Inside the cab you will have some means of actuating that bell so either a cord or a valve handle. If a locomotive has gravity fed sand domes there will be a lever that attached to the base of the sand dome and extends back into the cab through the front wall. You will see a cord for the whistle that either goes through the front wall out to the whistle on the steam dome or some whistles are on the cab roof if the steam dome is inside the cab and the chord will come through the roof.
On the floor in the cab is sometimes a lever that you pull up or push down that is connected to the ash pan. The ash pan is nothing more really than the floor of the fire box. There are doors on it that drop down and dump the ash into a lined pit between the rails.

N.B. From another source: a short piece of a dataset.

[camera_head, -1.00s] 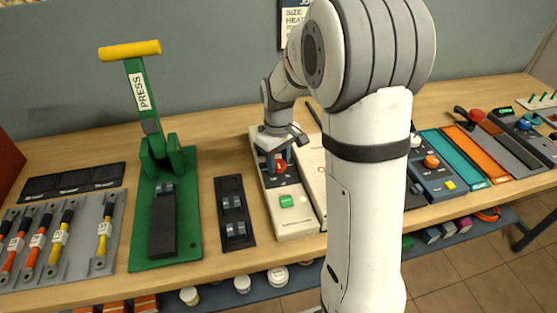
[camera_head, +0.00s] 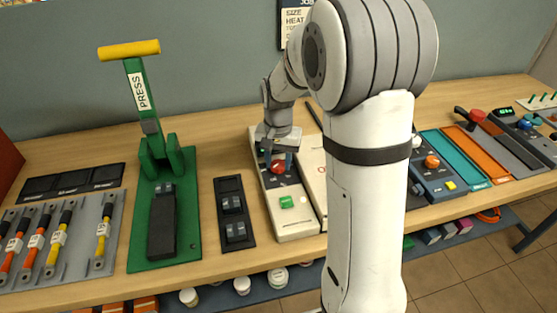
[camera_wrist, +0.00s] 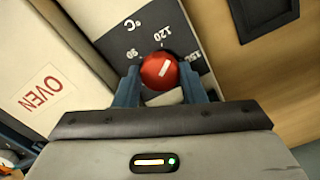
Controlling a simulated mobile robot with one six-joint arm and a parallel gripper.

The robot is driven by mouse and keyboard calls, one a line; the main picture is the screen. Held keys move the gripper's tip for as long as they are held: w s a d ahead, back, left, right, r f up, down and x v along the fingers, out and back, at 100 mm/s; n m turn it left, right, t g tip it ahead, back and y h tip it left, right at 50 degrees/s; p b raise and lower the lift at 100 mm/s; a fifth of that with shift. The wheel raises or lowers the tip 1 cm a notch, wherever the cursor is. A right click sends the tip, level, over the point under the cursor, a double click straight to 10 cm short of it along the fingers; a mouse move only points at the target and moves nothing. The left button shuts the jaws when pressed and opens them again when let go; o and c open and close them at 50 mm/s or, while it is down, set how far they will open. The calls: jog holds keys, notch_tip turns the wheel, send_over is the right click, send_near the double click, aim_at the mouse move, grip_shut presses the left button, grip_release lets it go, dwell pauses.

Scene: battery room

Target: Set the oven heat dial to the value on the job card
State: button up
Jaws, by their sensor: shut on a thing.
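The red round heat dial (camera_wrist: 160,70) has a white pointer bar and sits on a dark panel marked °C, 90, 120 and a partly hidden 150. In the wrist view its bar slants up and right; which mark it meets is unclear. In the head view the dial (camera_head: 278,166) is on the cream oven unit (camera_head: 297,227), above a green button. My gripper (camera_wrist: 160,72) is shut on the dial, one blue finger each side; it also shows in the head view (camera_head: 277,160). The job card (camera_head: 293,28) on the wall is partly hidden by my arm; its values are unreadable.
A lid or panel marked OVEN (camera_wrist: 47,92) lies beside the dial panel. The green press (camera_head: 165,220) stands left, with a black two-switch block (camera_head: 234,212) between. Other coloured devices (camera_head: 455,155) line the bench on the right. My arm hides the middle.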

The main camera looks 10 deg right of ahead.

On a vacuum brake locomotive you will see a little different set up than the positive pressure brake systems like the Westinghouse. The brake handle on these almost looks like a hybrid between the Westinghouse brake lever and an injector. It has an exhaust pipe that exits through the roof of the cab. That device is called the “ejector” and looks like this
Amazon book on Eames Vacuum Brakes
i have a fondness for the Eames vacuum brakes. One because the Coeur d’Alene Railways and Navigation company used them exclusively for their short existence and because they are just different. Unlike the Westinghouse system they are steam actuated and use a venturi like an injector. You pull on handle that is horizontal and this “turns on” the brakes by applying steam to the venturi creating negative pressure. With that on then you can pull on the vertical lever which regulates how much vacuum is applied to the brakes and thereby determining how much brake is applied.
I think that’s about it. I hope it helps. If you are going to want to actually model this stuff I highly recommend downloading and reading and following David Fletcher’s build article. There is also a lot of diagrams that show the various stuff. And I will always try and answer questions.
I hope you enjoyed this and found it useful.